▶ **Challenge**:
Reproduce all the entries precisely.

▶ **Records shown**:
• • • • • • •

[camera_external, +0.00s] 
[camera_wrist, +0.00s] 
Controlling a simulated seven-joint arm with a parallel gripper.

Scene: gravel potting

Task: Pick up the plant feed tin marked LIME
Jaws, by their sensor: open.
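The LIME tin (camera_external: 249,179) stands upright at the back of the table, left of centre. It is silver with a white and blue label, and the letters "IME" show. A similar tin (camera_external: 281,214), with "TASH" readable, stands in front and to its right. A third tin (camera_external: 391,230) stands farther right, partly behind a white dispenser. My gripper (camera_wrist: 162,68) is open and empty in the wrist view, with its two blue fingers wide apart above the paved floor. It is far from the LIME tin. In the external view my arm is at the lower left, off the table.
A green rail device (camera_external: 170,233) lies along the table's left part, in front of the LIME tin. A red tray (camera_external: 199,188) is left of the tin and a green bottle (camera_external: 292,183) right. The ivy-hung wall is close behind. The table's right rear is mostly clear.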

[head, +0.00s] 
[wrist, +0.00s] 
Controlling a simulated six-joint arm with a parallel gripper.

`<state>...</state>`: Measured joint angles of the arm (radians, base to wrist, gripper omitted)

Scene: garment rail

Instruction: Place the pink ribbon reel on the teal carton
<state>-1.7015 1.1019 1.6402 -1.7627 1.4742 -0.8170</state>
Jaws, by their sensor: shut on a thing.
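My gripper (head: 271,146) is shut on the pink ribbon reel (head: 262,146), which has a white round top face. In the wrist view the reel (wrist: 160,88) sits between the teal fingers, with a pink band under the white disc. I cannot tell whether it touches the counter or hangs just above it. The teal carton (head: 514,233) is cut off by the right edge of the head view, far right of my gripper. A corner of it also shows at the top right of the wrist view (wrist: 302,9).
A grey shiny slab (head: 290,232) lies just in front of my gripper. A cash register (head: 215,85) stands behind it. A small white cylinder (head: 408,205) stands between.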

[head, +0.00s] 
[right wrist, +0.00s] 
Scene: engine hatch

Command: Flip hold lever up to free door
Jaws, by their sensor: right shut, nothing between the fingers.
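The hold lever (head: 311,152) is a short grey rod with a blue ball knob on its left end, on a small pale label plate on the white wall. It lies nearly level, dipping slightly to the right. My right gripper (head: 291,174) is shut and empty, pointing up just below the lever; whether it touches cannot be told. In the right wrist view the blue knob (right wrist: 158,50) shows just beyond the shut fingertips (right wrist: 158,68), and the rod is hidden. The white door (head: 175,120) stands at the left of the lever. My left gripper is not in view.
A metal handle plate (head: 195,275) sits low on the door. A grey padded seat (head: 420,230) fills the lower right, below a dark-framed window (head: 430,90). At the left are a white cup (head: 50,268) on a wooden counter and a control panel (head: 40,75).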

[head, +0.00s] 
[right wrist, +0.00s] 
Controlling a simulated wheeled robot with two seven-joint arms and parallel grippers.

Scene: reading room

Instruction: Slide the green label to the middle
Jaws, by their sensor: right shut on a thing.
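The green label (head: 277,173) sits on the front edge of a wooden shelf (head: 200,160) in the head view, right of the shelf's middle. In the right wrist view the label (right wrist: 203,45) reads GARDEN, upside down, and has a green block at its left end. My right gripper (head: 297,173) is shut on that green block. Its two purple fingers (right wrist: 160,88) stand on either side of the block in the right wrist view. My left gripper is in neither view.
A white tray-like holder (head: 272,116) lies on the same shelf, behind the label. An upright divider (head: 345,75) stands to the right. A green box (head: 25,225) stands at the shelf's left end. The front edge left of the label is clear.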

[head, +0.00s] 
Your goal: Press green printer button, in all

• • • • • • •

▶ **The answer**:
[camera_external, +0.00s] 
[camera_wrist, +0.00s] 
Controlling a simulated seven-joint arm with a parallel gripper.

Scene: gravel potting

Task: Pick up the plant feed tin marked LIME
Jaws, by their sensor: open.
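The LIME tin (camera_external: 249,179) stands upright at the back of the table, left of centre. It is silver with a white and blue label, and the letters "IME" show. A similar tin (camera_external: 281,214), with "TASH" readable, stands in front and to its right. A third tin (camera_external: 391,230) stands farther right, partly behind a white dispenser. My gripper (camera_wrist: 162,68) is open and empty in the wrist view, with its two blue fingers wide apart above the paved floor. It is far from the LIME tin. In the external view my arm is at the lower left, off the table.
A green rail device (camera_external: 170,233) lies along the table's left part, in front of the LIME tin. A red tray (camera_external: 199,188) is left of the tin and a green bottle (camera_external: 292,183) right. The ivy-hung wall is close behind. The table's right rear is mostly clear.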

[head, +0.00s] 
[wrist, +0.00s] 
Controlling a simulated six-joint arm with a parallel gripper.

`<state>...</state>`: Measured joint angles of the arm (radians, base to wrist, gripper omitted)

Scene: garment rail

Instruction: Place the pink ribbon reel on the teal carton
<state>-1.7015 1.1019 1.6402 -1.7627 1.4742 -0.8170</state>
Jaws, by their sensor: shut on a thing.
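My gripper (head: 271,146) is shut on the pink ribbon reel (head: 262,146), which has a white round top face. In the wrist view the reel (wrist: 160,88) sits between the teal fingers, with a pink band under the white disc. I cannot tell whether it touches the counter or hangs just above it. The teal carton (head: 514,233) is cut off by the right edge of the head view, far right of my gripper. A corner of it also shows at the top right of the wrist view (wrist: 302,9).
A grey shiny slab (head: 290,232) lies just in front of my gripper. A cash register (head: 215,85) stands behind it. A small white cylinder (head: 408,205) stands between.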

[head, +0.00s] 
[right wrist, +0.00s] 
Scene: engine hatch

Command: Flip hold lever up to free door
Jaws, by their sensor: right shut, nothing between the fingers.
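The hold lever (head: 311,152) is a short grey rod with a blue ball knob on its left end, on a small pale label plate on the white wall. It lies nearly level, dipping slightly to the right. My right gripper (head: 291,174) is shut and empty, pointing up just below the lever; whether it touches cannot be told. In the right wrist view the blue knob (right wrist: 158,50) shows just beyond the shut fingertips (right wrist: 158,68), and the rod is hidden. The white door (head: 175,120) stands at the left of the lever. My left gripper is not in view.
A metal handle plate (head: 195,275) sits low on the door. A grey padded seat (head: 420,230) fills the lower right, below a dark-framed window (head: 430,90). At the left are a white cup (head: 50,268) on a wooden counter and a control panel (head: 40,75).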

[head, +0.00s] 
[right wrist, +0.00s] 
Controlling a simulated wheeled robot with two seven-joint arms and parallel grippers.

Scene: reading room

Instruction: Slide the green label to the middle
Jaws, by their sensor: right shut on a thing.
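The green label (head: 277,173) sits on the front edge of a wooden shelf (head: 200,160) in the head view, right of the shelf's middle. In the right wrist view the label (right wrist: 203,45) reads GARDEN, upside down, and has a green block at its left end. My right gripper (head: 297,173) is shut on that green block. Its two purple fingers (right wrist: 160,88) stand on either side of the block in the right wrist view. My left gripper is in neither view.
A white tray-like holder (head: 272,116) lies on the same shelf, behind the label. An upright divider (head: 345,75) stands to the right. A green box (head: 25,225) stands at the shelf's left end. The front edge left of the label is clear.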

[head, +0.00s] 
Your goal: Press green printer button, in all

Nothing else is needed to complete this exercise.